Question

integrate x-4/x^2 dx from 1 to 2

Answer 1

i have u=x^2
du=2x
u(1)=1
u(2)=4

Answer 2

\[\frac{x - 4}{x^2}??\]

Answer 3

Split them into 2 integrals

Answer 4

if so.. break it down \[\large \int_1^2 \frac{x}{x^2}dx - \int_1^2 \frac{4}{x^2}dx\]

Answer 5

alright, and use u substitution?

Answer 6

Simply, there's no substitution!

Answer 7

just simplify them algebraically

Answer 8

then integrate

Answer 9

ok

Answer 10

how do i integrate it? massive migraine, can't remember

Answer 11

what did you get from simplifying?

Answer 12

1/x and 4/x^2

Answer 13

so where did you get stuck?

Answer 14

integrating them. is 1/x =logx after integrated

Answer 15

right

Answer 16

for the second one pull out the constant \[4\int_1^2 \frac{1}{x^2} dx\]

Answer 17

or is it ln

Answer 18

whichever of log or ln can be used

Answer 19

ok so the second would be 4lnx?

Answer 20

no...ln x is only used when it's 1/x

Answer 21

oh yeah.. idk then

Answer 22

change \(\large \frac{1}{x^2}\) into \(\large x^{-2}\)

Answer 23

and then what i dont get it, i just keep thinking derivatives

Answer 24

@jackiefml should you memorize the formula or have it handy?

Answer 25

power rule \[\Large x^n = \frac{x^{n+1}}{n +1}\] you MUST memorize these

Answer 26

i have short term memory loss. i can't memorize things very well.
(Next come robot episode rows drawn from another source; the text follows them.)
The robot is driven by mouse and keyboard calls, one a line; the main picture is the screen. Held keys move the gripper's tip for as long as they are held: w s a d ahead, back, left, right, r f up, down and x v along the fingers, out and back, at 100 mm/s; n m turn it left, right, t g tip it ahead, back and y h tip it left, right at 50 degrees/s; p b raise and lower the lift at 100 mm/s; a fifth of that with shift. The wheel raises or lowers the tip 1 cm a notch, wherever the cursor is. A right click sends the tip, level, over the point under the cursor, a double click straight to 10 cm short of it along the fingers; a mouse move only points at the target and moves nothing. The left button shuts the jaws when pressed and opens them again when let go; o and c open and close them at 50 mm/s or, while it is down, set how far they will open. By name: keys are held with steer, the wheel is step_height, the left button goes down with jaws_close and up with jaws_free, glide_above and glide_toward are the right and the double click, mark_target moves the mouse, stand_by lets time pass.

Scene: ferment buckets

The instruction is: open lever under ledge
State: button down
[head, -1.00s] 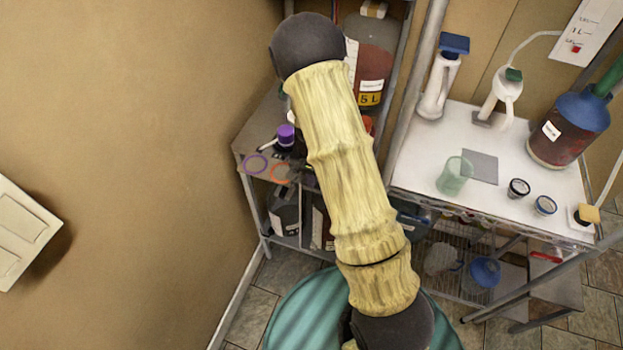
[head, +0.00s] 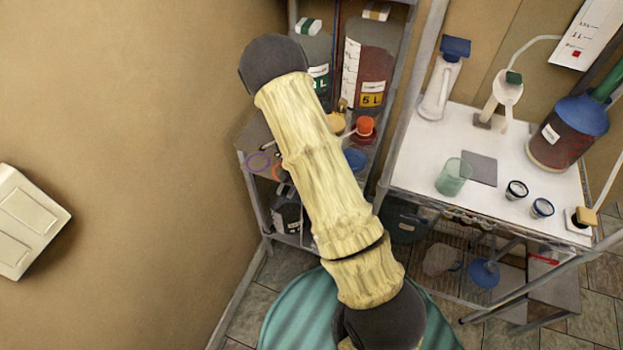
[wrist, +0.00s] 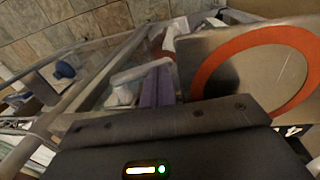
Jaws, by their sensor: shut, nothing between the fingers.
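I cannot pick out the lever for certain. A small red bar (head: 543,258) sits below the white bench top at the right in the head view; it may be a handle. My gripper (wrist: 165,122) shows as a dark bar across the lower wrist view, shut and empty; its fingertips are not clear. In the head view my arm hides it. Just beyond it in the wrist view are a purple piece (wrist: 155,88) and a white piece (wrist: 125,78), and an orange ring (wrist: 262,60) lies on a grey surface to the right.
A 5 L bottle (head: 371,72) and a red-orange cap (head: 365,127) are on the left rack. The white bench (head: 470,135) holds a green beaker (head: 453,177), cups and a blue-topped vessel (head: 568,130). A wall (head: 140,150) bounds the left.

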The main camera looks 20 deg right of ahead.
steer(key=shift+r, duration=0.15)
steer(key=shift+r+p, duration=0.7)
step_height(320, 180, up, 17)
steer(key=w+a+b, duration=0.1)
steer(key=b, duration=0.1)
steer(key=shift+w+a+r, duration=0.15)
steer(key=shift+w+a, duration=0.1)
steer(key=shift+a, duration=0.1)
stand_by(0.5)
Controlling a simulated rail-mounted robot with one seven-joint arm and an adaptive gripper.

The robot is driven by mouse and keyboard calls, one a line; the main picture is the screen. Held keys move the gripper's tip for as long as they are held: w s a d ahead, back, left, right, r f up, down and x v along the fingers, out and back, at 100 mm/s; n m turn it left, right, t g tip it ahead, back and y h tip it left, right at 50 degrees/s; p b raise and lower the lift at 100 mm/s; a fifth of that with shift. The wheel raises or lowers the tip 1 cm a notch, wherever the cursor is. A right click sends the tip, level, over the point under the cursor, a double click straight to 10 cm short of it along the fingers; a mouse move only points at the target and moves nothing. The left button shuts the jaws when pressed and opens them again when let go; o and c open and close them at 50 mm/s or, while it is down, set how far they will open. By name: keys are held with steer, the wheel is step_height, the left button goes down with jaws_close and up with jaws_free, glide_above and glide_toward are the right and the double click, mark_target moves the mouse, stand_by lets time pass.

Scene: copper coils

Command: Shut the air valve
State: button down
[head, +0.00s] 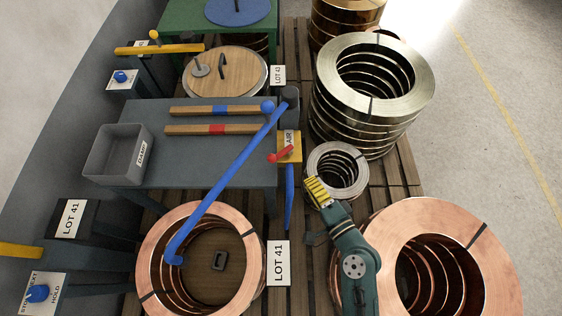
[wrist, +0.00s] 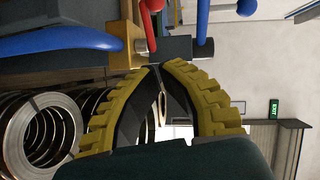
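The air valve is a yellow-brass block (head: 291,153) with an AIR label, at the right edge of the grey bench. Its red lever (head: 281,154) points left and slightly down, ending in a round knob. In the wrist view, the valve block (wrist: 126,47) and red lever (wrist: 151,22) are at the top, beyond the fingertips. My gripper (head: 317,190) is below and right of the valve in the head view, apart from it. In the wrist view, its yellow ribbed fingers (wrist: 160,68) curve together at the tips, with nothing seen held between them.
A long blue bar (head: 228,184) slants across the bench front, with a blue pipe (head: 289,195) under the valve. A small silver coil (head: 337,170) is beside my gripper. Floor at right is clear.

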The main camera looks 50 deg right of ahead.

I do have cards with the formulas in front of me.

Answer 27

well anyway try it now

Answer 28

its x-1/-1?

Answer 29

x^-1 not x - 1

Answer 30

so -1/x?

Answer 31

yup! now multiply to 4

Answer 32

-4/x

Answer 33

so if i do lnx from 1 to 2 its ln2-ln1?

Answer 34

good..now we evaluate the limits

\[ [\ln x |_1^2 + [\frac{4}{x^2}|_1^2\] notice how it became plus because originally it was minus (-4/x^2)

Answer 35

yes..but ln 1 = 0 remember that

Answer 36

oh yeah

Answer 37

so it's \[\large \ln 2 + [\frac{4}{x^2}|_1^2\]

Answer 38

now evaluate the second term

Answer 39

6?

Answer 40

let's do this slowly... \[[\frac{4}{x^2}|_1^2 = \frac{4}{(2)^2} - \frac{4}{(1)^2}\]

Answer 41

why is it squared? i thought i had to use the integrated part

Answer 42

oops my mistake :P

Answer 43

all good.

Answer 44

sorry bout that lemme rewrite

Answer 45

do i use the -4/x equation?

Answer 46

\[\large [\frac{4}{x}|_1^2 = \frac{4}{2} - \frac{4}{1}\] and no..not -4/x remember i said it became positive now because it was \[\large \ln x - \int \frac{4}{x^2} = \ln x - (-\frac{4}{x}) = \ln x+ \frac{4}{x}\]

Answer 47

@lgbasallote Now I understand why you use that face icon :P

Answer 48

hahahah exactly :P

Answer 49

wow.

Answer 50

anyway back to the \(\large [\frac{4}{x}|_1^2 = \frac{4}{2} - \frac{4}{1}\)

Answer 51

nvm. im done ill do it myself.

Answer 52

just split it up....
can you do both integrals?